Find the string "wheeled" in the entries and copy each line that has it.

===

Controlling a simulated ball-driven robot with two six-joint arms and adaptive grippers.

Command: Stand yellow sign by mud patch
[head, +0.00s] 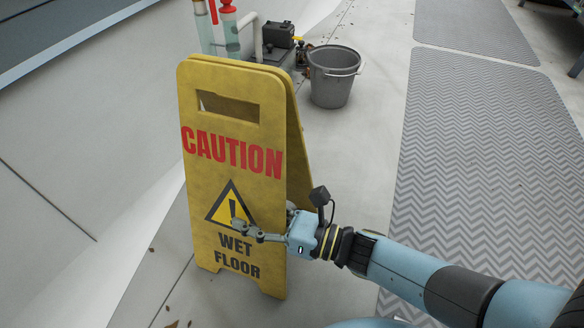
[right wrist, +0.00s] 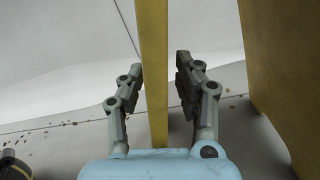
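The yellow sign (head: 232,110) stands upright and opened on the pale floor, with "CAUTION WET FLOOR" on its front panel. My right gripper (head: 242,230) is at the lower front panel, one finger across its face. In the right wrist view the edge of a yellow panel (right wrist: 154,60) runs between the two fingers of the right gripper (right wrist: 160,78). The fingers are apart, with a gap on each side of the panel. The sign's other panel (right wrist: 275,70) is to the right. No mud patch can be made out. My left gripper is not in view.
A grey bucket (head: 333,78) stands behind the sign, near red-topped pipes (head: 229,28) and a dark box (head: 278,33). A patterned grey walkway mat (head: 490,170) lies on the right. A pale wall (head: 70,150) is on the left. Small brown bits lie on the floor.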

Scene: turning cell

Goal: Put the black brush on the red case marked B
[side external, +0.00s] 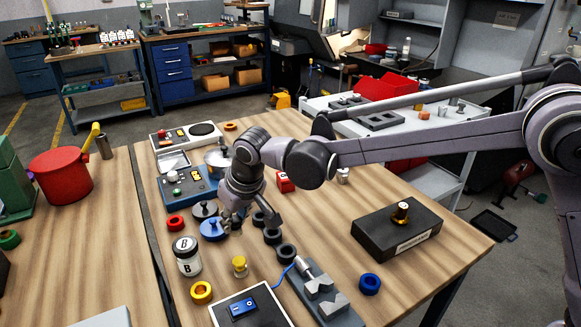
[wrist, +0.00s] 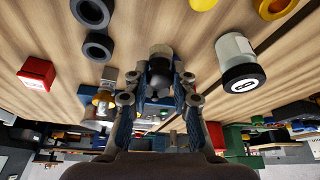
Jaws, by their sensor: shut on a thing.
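My gripper (side external: 238,222) is above the wooden table in the side view, between the blue knobbed disc and the black rings. In the wrist view its fingers (wrist: 160,92) are closed around a dark, rounded piece, apparently the black brush (wrist: 160,72). The fingers hide much of it, and I cannot tell its full shape. A small red case (side external: 285,182) stands on the table behind my gripper and to its right in the side view. It shows at the left of the wrist view (wrist: 37,73), apart from my gripper. Its mark is too small to read.
A white jar (side external: 187,258) marked B stands left of my gripper. Several black rings (side external: 272,236) lie close on its right. A blue disc (side external: 213,229), yellow piece (side external: 239,265), grey vise (side external: 325,297) and black block (side external: 397,226) stand around. Bare wood lies right of the rings.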

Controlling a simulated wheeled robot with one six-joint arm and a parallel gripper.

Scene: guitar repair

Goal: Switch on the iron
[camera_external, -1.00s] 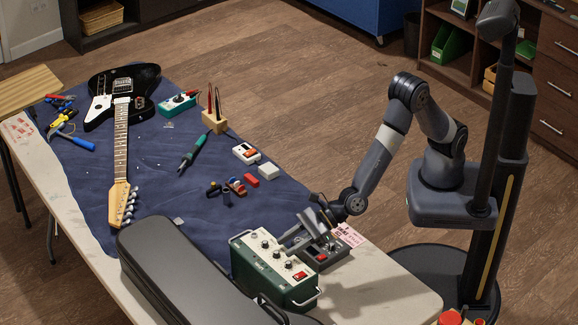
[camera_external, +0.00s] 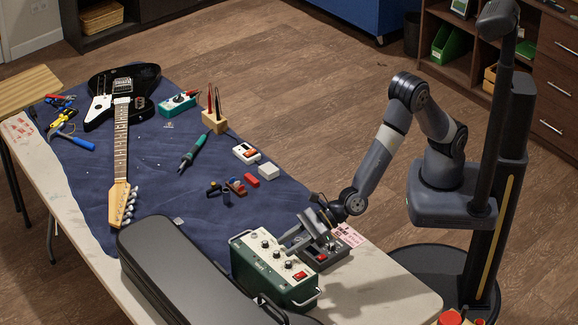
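The soldering iron (camera_external: 192,152), with a green handle, lies on the blue cloth beyond the middle of the table. A dark grey box with a red switch (camera_external: 321,258) stands at the near right of the cloth, beside a green box (camera_external: 268,272) with several knobs and its own red switch. Which box powers the iron is not clear. My gripper (camera_external: 288,242) is low over the dark box, its fingers pointing left toward the green box. It hides part of the dark box. The finger gap and any contact are too small to tell. Neither switch's position is readable.
A black case (camera_external: 185,275) lies along the near edge, beside the green box. A black guitar (camera_external: 120,95) lies at the far left. Small pedals and parts lie beyond my gripper. The table's near right corner (camera_external: 395,290) is bare.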

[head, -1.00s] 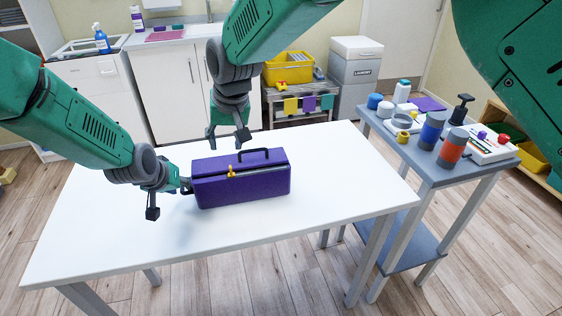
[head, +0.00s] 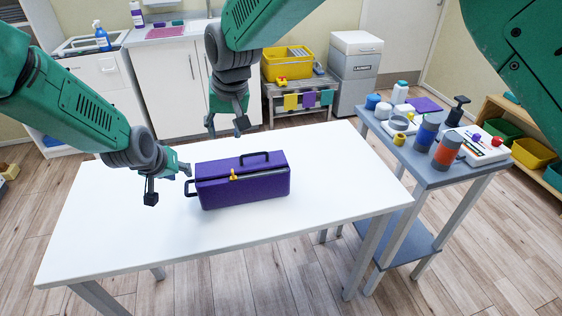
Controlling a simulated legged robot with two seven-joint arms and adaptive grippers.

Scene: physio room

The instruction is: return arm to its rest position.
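A purple box (head: 245,187) with a black top handle, a yellow latch and a dark side handle stands shut on the white table (head: 330,165). My left gripper (head: 170,180) is just left of the box, apart from its side handle. Its fingers are spread and hold nothing. My right gripper (head: 226,124) hangs above the table's back edge, behind and above the box. Its fingers are spread apart and empty. The right arm comes down from the top of the picture.
A grey-blue side table (head: 432,175) on the right holds bottles, rolls of tape and a white device. Behind the table stand a metal cart (head: 300,103) with a yellow bin and a laundry bin (head: 355,75). The front and right of the white table are clear.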

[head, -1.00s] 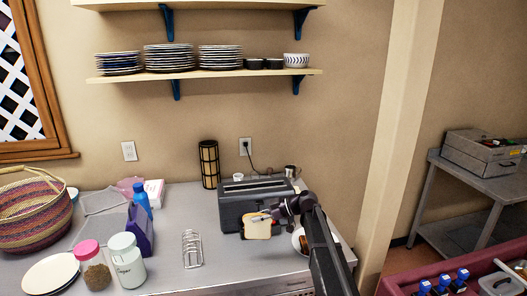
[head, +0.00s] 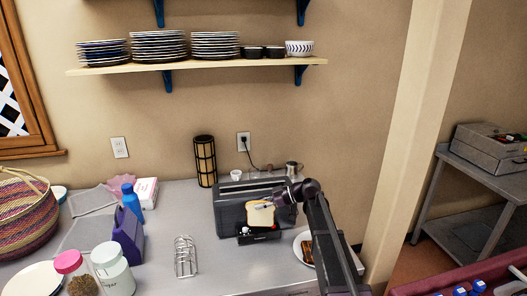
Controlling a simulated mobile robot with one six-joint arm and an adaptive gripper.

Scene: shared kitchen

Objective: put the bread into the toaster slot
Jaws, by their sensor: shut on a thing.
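A slice of bread (head: 259,217) with a brown crust is held upright in front of the toaster. My gripper (head: 268,205) is shut on it at its upper right edge. The dark grey toaster (head: 228,208) stands on the steel counter against the back wall. Its long top slot (head: 250,184) is visible, and the bread is below and in front of it. The bread hides part of the toaster's front. I cannot tell whether the bread touches the toaster.
A plate (head: 299,242) with brown food lies right of the toaster, partly behind my arm. A wire rack (head: 185,257) stands at the front left. A jar (head: 113,270) and a purple box (head: 128,236) are further left. A cylindrical lamp (head: 205,161) stands behind.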

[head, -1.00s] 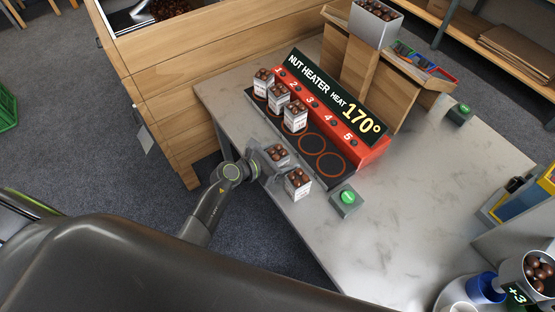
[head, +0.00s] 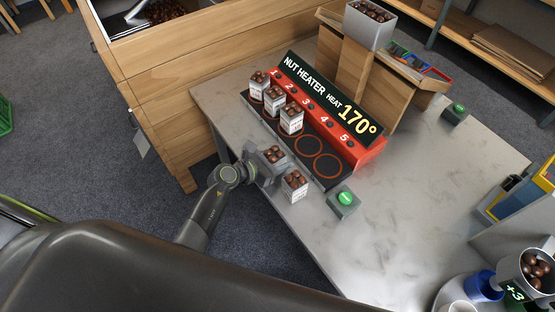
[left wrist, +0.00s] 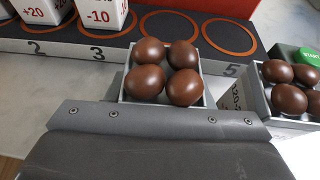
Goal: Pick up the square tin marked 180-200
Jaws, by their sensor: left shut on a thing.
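A square white tin of brown chestnuts (head: 273,154) is at the table's near left edge; it also shows in the left wrist view (left wrist: 165,75). My left gripper (head: 268,162) is shut on this tin, with the jaws at its sides. The held tin's label is hidden, so I cannot read its marking. A second square tin of chestnuts (head: 295,185) stands just right of it; in the left wrist view its side (left wrist: 252,98) has partly hidden, unclear print. My right gripper is not in view.
The red nut heater (head: 340,130) has several numbered rings; three filled tins (head: 291,121) stand on its left ones. A green start button (head: 345,198) is to the right of the second tin. A wooden cabinet (head: 185,90) stands beyond. The table's right middle is clear.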

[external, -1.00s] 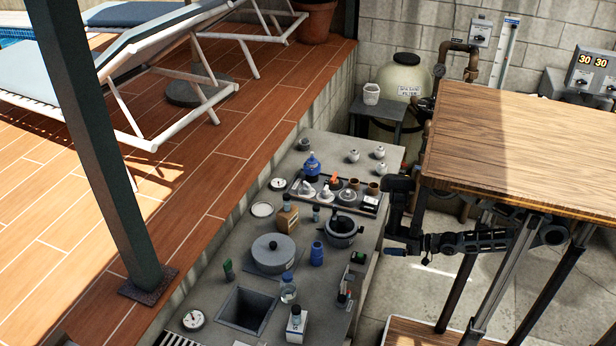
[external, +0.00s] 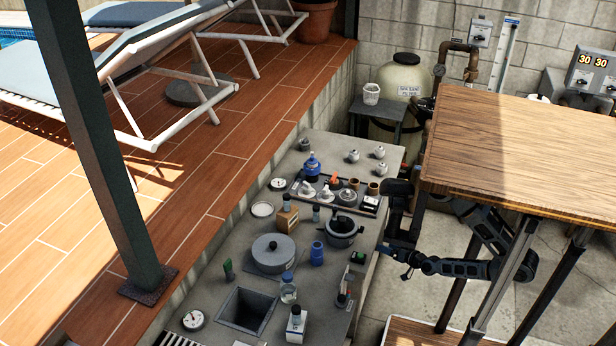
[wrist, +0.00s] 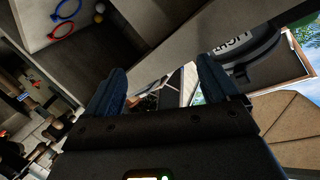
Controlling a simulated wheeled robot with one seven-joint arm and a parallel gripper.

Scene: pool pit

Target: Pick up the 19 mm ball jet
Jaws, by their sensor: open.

===

**Solution**
Controlling a simulated wheeled robot with one six-joint arm and a parallel gripper.
Controlling a simulated wheeled robot with one seven-joint arm and a parallel gripper.

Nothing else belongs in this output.